Using the records provided below, locate and copy each line that contains the word "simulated".

(Recorded robot episodes)
* Begin *
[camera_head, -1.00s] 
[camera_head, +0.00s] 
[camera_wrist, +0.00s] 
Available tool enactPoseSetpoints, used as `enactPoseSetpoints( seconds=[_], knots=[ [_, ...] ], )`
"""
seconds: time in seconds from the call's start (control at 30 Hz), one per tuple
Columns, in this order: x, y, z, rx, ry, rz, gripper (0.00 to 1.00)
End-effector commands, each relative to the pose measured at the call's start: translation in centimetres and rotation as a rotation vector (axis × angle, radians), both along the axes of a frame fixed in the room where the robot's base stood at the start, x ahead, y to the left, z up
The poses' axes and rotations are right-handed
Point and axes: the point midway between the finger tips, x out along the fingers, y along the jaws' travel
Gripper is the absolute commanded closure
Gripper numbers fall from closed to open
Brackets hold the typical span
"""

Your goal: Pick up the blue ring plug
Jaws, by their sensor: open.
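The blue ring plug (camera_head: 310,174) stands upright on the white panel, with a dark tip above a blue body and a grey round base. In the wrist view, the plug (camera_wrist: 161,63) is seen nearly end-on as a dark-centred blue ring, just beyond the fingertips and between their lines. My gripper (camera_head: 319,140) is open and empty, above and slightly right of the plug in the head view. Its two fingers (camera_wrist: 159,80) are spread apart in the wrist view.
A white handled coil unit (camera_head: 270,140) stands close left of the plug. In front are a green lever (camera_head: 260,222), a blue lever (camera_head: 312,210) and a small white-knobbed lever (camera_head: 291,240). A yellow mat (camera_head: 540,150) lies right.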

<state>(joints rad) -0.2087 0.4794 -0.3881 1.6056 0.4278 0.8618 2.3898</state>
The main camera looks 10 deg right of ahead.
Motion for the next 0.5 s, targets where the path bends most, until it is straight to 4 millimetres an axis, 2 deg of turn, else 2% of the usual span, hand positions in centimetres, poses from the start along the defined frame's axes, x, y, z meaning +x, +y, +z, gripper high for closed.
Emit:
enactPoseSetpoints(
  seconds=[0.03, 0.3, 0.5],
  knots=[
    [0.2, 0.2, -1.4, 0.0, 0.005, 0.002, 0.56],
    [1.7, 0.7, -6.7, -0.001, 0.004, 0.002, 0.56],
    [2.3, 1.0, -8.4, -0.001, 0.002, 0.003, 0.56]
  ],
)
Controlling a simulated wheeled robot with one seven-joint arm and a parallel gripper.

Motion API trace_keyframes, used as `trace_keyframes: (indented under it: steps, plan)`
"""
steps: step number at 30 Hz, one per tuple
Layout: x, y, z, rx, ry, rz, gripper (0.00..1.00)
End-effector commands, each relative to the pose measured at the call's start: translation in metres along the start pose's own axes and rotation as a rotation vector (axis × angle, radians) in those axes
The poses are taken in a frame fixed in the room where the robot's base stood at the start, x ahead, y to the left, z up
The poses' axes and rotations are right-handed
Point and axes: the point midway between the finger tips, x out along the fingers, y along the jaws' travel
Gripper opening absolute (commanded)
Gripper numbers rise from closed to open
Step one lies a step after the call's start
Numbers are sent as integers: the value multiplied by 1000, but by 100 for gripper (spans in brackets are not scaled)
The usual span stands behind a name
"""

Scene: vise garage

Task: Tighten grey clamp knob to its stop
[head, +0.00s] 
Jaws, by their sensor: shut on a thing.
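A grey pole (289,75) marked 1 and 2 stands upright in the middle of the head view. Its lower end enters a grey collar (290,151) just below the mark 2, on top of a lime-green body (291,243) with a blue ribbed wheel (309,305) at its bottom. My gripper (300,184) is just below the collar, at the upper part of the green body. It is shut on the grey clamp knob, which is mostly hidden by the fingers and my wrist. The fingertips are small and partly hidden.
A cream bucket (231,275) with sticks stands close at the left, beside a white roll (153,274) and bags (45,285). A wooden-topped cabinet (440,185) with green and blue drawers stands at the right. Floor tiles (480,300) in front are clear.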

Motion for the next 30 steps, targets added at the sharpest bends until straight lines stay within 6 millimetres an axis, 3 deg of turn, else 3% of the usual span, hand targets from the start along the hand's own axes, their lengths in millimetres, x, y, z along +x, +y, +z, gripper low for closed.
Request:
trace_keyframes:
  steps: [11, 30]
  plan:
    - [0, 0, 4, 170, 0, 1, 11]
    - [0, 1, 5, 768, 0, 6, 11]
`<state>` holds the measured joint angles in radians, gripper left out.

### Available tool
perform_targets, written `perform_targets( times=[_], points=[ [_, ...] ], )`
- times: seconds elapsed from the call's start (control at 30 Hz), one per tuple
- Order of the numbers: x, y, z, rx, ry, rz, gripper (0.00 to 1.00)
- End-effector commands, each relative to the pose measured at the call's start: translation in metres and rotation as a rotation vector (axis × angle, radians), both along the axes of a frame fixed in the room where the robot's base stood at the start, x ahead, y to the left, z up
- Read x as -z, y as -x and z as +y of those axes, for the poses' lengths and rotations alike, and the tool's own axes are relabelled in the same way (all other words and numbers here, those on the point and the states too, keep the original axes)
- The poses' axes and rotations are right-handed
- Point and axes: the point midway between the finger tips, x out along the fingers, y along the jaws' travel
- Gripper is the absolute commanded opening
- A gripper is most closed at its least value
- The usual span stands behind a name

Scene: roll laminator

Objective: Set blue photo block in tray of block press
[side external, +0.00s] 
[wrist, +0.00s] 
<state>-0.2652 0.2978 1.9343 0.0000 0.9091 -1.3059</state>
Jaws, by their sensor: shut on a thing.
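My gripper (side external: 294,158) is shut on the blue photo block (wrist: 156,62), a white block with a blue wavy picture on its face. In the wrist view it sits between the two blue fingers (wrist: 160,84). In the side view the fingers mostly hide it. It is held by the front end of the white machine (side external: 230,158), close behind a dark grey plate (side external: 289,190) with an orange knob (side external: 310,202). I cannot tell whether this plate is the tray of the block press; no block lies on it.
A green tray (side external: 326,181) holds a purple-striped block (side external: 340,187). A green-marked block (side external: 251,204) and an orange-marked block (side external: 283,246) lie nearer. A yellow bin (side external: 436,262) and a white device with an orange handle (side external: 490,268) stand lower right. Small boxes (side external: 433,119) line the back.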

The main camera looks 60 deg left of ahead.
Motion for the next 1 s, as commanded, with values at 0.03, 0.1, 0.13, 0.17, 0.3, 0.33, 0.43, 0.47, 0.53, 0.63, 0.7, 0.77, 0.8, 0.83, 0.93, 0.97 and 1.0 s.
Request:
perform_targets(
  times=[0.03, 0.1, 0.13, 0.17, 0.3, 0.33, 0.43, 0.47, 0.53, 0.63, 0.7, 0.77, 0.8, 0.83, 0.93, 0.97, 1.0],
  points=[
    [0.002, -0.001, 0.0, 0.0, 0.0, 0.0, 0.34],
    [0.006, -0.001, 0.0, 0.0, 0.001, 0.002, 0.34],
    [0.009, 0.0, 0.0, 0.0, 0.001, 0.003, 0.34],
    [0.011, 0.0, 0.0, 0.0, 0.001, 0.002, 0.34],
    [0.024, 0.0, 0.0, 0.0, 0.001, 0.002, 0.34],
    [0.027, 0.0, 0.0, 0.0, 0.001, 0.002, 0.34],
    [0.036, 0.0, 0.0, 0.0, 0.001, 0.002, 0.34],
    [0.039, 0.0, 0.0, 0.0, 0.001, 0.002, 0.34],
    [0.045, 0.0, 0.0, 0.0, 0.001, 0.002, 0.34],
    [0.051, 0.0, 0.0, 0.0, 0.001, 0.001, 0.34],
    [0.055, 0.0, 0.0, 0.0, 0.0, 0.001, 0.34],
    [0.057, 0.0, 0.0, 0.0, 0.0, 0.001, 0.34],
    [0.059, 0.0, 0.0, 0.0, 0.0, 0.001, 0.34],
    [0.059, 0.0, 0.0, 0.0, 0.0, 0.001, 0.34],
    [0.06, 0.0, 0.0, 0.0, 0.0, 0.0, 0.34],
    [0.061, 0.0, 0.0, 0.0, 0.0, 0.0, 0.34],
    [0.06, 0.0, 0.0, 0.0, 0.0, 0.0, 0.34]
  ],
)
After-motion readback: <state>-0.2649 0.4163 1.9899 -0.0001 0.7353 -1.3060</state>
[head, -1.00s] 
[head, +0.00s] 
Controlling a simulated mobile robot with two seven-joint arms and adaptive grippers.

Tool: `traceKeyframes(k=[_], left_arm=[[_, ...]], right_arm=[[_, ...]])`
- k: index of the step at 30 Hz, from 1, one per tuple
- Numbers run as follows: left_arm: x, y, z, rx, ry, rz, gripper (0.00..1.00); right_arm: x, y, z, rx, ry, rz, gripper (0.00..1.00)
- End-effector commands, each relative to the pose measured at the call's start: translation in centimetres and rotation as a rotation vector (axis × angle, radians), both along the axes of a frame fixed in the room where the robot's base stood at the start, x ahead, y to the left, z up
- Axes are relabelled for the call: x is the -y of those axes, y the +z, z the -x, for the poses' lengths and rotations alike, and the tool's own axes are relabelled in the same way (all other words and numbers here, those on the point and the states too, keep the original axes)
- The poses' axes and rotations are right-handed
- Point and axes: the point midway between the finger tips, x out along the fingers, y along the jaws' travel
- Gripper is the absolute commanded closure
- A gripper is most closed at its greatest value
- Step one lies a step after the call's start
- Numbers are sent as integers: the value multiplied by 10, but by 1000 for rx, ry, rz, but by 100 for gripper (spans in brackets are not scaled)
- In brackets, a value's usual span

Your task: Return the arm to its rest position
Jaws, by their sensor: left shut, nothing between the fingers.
* End *
### [RIGHT ANSWER]
Controlling a simulated wheeled robot with one seven-joint arm and a parallel gripper.
Controlling a simulated mobile robot with two seven-joint arms and adaptive grippers.

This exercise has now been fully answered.